Auto Docs

dupedetector: Detects duplicate files, hopefully quickly

dupedetector.cli()

Hook for setuptools entrypoint. Parses the args and feeds them to main.

dupedetector.filter_lol(lol, cb)

Filters a list of lists (lol) by applying a callback to each element of the inner lists to generate a key.

That key is then used to assign each candidate to a filtered list of lists, and only lists which contain > 1 entry are returned.

dupedetector.get_parser()

Generates the CLI Parser

dupedetector.hash_end_sample(fp, samplesize=1000000, chunksize=256)

Hash the last $samplesize bytes of a file

dupedetector.hash_first_sample(fp, samplesize=1000000, chunksize=256)

Hash $samplesize bytes from the start of a file

dupedetector.hash_middle_sample(fp, samplesize=1000000, chunksize=256)
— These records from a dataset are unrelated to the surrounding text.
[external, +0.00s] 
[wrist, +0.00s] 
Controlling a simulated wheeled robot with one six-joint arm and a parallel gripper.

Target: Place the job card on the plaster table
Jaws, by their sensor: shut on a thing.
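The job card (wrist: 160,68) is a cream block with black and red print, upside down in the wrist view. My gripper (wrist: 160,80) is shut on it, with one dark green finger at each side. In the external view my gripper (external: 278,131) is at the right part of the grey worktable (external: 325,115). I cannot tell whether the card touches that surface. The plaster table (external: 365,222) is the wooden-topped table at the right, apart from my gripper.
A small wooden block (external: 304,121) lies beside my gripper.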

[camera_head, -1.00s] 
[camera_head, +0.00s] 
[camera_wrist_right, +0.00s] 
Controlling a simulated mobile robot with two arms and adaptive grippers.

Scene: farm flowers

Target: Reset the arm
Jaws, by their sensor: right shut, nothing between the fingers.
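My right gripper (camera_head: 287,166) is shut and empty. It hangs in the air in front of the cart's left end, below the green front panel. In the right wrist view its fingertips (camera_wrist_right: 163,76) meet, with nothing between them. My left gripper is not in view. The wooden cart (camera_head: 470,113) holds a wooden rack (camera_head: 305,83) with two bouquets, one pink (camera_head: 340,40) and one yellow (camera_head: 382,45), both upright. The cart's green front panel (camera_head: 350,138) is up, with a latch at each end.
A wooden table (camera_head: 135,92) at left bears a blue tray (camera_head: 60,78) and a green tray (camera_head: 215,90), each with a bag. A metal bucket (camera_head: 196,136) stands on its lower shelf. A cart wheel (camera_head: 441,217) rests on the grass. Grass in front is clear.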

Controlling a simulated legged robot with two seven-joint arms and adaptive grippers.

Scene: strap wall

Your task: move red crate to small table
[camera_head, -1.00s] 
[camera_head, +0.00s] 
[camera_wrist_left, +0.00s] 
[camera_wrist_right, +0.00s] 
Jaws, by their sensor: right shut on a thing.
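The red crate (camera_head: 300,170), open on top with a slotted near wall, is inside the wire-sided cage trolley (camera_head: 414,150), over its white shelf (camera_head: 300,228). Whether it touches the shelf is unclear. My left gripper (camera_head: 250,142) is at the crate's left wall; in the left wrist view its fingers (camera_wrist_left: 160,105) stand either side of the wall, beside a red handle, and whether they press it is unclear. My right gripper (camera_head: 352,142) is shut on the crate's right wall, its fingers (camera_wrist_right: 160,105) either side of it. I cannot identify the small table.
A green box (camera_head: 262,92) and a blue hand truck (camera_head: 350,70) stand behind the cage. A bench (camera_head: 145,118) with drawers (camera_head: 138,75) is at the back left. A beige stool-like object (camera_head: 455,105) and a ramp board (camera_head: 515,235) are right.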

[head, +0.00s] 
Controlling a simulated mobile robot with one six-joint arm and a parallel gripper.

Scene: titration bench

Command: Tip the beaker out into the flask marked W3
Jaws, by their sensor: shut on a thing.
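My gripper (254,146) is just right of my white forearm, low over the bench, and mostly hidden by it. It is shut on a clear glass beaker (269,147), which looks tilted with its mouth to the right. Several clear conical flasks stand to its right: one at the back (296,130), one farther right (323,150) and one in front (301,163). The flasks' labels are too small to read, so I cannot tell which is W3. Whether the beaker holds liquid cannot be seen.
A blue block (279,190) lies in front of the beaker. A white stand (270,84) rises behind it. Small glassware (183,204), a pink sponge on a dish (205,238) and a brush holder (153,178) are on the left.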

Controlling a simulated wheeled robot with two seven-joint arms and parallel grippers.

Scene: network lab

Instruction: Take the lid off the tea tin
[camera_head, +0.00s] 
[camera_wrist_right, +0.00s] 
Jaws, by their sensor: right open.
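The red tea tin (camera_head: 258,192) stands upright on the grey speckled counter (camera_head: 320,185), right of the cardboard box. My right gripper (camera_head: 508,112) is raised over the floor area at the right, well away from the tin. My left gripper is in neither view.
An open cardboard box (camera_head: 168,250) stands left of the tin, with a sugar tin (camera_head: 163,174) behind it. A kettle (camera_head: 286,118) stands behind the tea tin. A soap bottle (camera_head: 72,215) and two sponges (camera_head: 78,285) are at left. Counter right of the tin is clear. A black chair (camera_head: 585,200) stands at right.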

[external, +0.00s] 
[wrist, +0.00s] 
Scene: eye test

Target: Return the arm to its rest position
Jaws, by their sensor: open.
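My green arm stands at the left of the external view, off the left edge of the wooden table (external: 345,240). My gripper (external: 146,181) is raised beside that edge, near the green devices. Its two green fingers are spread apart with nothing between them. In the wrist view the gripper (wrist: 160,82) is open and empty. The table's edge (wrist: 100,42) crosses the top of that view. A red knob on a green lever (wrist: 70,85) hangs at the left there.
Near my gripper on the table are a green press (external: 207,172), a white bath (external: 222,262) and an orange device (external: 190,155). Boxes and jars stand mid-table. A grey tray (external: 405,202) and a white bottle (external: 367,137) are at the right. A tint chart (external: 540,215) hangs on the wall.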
Hash $samplesize bytes from around a files middle

dupedetector.main(args)

Do the stuff

dupedetector.md5(fp, offset=0, samplesize=None, chunksize=256)

Specialized md5 function. Just returns a hexdigest.

Reads $chunksize bytes from the file at $fp at a time.

If $samplesize is not None, only read that many bytes then stop, even if we haven’t hit the end of the file.

dupedetector.rscan(path)

Given a path, return all files from there down. Inclusive.